In Planetary Portals: Diamond Power four performers read a script beside an Unreal Engine generated abstract film. They trace the history of Cecil Rhodes exploitation of the African continent and peoples to London segregation to the modern day laying of interseas cables by transnational tech corporations to provide network infrastructure to allow those now in Africa the opportunity to classify images to help further build AI infrastructure. Oft repeated through the piece are references to grids of red lines used to divide the continent. One does not need to look hard to see relations with Baltimore’s history of red-lining. 
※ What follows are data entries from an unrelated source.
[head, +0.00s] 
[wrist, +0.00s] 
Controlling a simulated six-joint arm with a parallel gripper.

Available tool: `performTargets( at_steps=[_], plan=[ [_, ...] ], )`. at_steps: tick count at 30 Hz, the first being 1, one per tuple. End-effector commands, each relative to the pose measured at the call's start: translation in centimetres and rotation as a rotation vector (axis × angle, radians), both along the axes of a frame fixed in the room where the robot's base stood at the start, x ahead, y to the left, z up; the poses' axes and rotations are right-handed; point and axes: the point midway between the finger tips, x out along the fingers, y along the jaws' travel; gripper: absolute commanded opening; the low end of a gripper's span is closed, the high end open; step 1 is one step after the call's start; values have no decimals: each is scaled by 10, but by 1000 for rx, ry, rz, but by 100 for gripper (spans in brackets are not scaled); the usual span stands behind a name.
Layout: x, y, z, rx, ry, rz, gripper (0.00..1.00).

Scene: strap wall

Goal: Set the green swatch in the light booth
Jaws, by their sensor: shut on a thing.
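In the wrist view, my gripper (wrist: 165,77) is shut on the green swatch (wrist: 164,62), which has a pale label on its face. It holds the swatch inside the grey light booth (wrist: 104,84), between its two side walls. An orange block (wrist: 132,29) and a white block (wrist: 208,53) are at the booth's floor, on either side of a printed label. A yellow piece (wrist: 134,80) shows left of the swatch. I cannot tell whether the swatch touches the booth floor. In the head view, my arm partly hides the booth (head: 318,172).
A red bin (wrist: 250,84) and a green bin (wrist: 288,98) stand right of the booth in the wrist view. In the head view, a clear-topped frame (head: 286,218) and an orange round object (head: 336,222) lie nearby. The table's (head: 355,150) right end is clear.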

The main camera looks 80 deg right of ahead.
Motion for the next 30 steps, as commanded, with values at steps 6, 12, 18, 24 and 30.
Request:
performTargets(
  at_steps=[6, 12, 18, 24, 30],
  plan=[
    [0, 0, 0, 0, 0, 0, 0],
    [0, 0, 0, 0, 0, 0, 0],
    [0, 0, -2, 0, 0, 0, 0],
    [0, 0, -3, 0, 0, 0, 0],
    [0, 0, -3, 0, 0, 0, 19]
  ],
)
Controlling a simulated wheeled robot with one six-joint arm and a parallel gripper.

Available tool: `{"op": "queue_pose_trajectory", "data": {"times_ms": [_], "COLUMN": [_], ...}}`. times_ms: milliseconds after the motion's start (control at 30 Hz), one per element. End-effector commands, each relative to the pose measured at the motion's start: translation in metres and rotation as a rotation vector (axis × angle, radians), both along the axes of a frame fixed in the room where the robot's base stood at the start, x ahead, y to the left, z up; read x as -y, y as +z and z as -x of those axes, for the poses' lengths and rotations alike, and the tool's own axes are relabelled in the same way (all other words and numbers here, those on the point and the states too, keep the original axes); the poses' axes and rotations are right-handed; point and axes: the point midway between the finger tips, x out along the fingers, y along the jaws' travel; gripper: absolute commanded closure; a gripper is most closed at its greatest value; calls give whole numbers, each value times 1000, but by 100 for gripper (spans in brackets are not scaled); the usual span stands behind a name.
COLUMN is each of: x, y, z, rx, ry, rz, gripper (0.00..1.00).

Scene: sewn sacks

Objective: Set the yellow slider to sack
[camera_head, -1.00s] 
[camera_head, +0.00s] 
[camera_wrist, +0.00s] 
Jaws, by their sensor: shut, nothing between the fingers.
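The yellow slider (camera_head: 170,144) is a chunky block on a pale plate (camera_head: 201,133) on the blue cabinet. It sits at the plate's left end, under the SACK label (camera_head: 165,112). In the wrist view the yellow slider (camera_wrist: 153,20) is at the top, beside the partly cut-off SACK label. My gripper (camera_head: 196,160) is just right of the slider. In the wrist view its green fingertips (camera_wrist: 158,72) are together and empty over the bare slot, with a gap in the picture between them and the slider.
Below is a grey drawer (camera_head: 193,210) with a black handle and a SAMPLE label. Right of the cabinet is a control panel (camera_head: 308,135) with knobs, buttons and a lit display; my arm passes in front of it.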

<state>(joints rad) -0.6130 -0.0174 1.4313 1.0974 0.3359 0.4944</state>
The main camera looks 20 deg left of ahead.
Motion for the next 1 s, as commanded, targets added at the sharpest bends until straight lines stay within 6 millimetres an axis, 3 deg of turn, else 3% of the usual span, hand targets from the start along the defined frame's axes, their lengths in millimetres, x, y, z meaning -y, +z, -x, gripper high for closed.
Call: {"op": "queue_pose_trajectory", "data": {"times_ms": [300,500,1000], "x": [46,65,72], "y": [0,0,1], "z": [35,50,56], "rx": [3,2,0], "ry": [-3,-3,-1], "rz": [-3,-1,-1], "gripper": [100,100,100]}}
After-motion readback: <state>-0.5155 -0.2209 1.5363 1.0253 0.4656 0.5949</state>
The program featured a limited film selection. Among these (and keeping with with the prior mention of game engine visual design) Anna Engelhardt and Mark Cinkevich’s “Onset traces the lines between Russian takeovers of air bases within Crimea (2014), Syria (2015) and Belarus (2020) using those lines to draw a sigil as it merges demonology and possession to explore these aggressions. The occult metaphor works in part due to the occulted nature of the military intelligence on these operations and the uses of online public tools to access and uncover them. In a different direction were works such as the offering by Sungsil Ryu which confronts the neoliberalist influences on indigenous Korean culture through her Cherry Jang series in which the named persona instructs viewers on how to become first class model citizens.  

While the events program, especially when including the CTM Festival, was far too vast to cover here, I should at least mention “Millions of Experiences (Huge if True”) performances by Jennifer Walshe and Jon Leidecker (aka Wobbly). Beyond regular collaborations with Matmos, their first night performance included Owen Gardner (of Horse Lords) among the host of alumni of Baltimore’s High Zero / Red Room experimental music tendrils. It seemed fitting, then, with trasmediale’s theme of scale (and CTM’s theme of portals), that such events can make the art world feel incredibly small and through such connections of distance.